IPMAN's Public Relations Officer, Chinedu Ukadike, confirmed that the organization has authorized its members to purchase petroleum products directly from Dangote Refinery. The refinery agreed to supply 60 million liters of PMS to IPMAN members every week, with a minimum quantity of two million liters at ₦909 per liter. Ukadike stated that relying on depot owners for products is no longer viable, especially when direct purchases from the refinery are possible.
This arrangement follows an agreement signed between Dangote Petroleum Refinery and IPMAN in November last year. As part of the agreement, the refinery will supply 240 million liters of petrol monthly, significantly boosting the association's distribution capacity. The Dangote Refinery has reaffirmed its capability to meet the fuel needs of Nigerian consumers, positioning itself as a reliable and sufficient supplier in the domestic petroleum market.
This assertion counters claims by some marketers that supplemental imports were necessary to address fuel shortages. In October 2024, the refinery announced a significant stockpile of 500 million liters of petrol, emphasizing its preparedness to cater to national demand. Aliko Dangote, the founder of the refinery, had addressed marketers and the Nigerian National Petroleum Corporation (NNPC), urging them to cease fuel imports and rely on the refinery's robust supply.

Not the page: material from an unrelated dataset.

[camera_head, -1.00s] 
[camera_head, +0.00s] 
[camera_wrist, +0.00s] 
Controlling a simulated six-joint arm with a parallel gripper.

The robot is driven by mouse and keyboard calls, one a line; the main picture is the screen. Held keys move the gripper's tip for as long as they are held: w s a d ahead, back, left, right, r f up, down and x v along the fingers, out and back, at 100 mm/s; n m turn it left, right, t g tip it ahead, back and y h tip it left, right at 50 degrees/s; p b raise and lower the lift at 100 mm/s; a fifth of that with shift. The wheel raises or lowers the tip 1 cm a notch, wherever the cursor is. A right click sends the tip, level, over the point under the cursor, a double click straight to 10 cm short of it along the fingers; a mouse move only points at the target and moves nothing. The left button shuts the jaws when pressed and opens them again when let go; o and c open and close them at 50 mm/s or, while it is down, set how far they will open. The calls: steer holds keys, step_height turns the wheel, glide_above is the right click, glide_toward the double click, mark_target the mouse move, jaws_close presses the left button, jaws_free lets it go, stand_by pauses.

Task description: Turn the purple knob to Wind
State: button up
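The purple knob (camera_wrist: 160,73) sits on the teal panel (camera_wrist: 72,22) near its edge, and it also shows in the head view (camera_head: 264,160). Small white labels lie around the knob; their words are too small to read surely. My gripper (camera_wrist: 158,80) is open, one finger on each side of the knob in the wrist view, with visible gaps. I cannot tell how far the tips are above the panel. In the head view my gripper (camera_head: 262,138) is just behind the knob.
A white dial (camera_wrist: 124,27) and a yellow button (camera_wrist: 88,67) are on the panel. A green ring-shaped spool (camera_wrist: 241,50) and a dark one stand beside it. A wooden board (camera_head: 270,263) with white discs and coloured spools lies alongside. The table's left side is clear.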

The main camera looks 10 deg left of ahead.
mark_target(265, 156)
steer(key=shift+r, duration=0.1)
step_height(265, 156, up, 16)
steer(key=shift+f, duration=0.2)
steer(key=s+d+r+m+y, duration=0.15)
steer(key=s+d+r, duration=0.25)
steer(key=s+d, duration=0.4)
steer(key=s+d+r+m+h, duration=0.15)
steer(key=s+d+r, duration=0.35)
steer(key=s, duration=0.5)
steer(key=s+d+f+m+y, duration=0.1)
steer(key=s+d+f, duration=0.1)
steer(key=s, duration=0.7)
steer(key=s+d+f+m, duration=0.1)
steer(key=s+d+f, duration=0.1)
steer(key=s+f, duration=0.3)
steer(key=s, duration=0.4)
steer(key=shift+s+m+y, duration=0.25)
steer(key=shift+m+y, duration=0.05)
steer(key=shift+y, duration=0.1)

The shift to Dangote Refinery is expected to have a significant impact on Nigeria's petroleum sector, providing a reliable source of fuel for consumers and reducing the country's reliance on imports. As the global crude oil market continues to fluctuate, the Dangote Refinery's ability to meet domestic demand will be crucial in stabilizing fuel prices and ensuring a consistent supply of petroleum products.
In the broader context, this development highlights the importance of investing in domestic refining capacity to address fuel shortages and reduce reliance on imports. As African countries continue to navigate the complexities of the global energy market, the Dangote Refinery's success serves as a model for other nations seeking to develop their own refining capabilities and achieve energy self-sufficiency.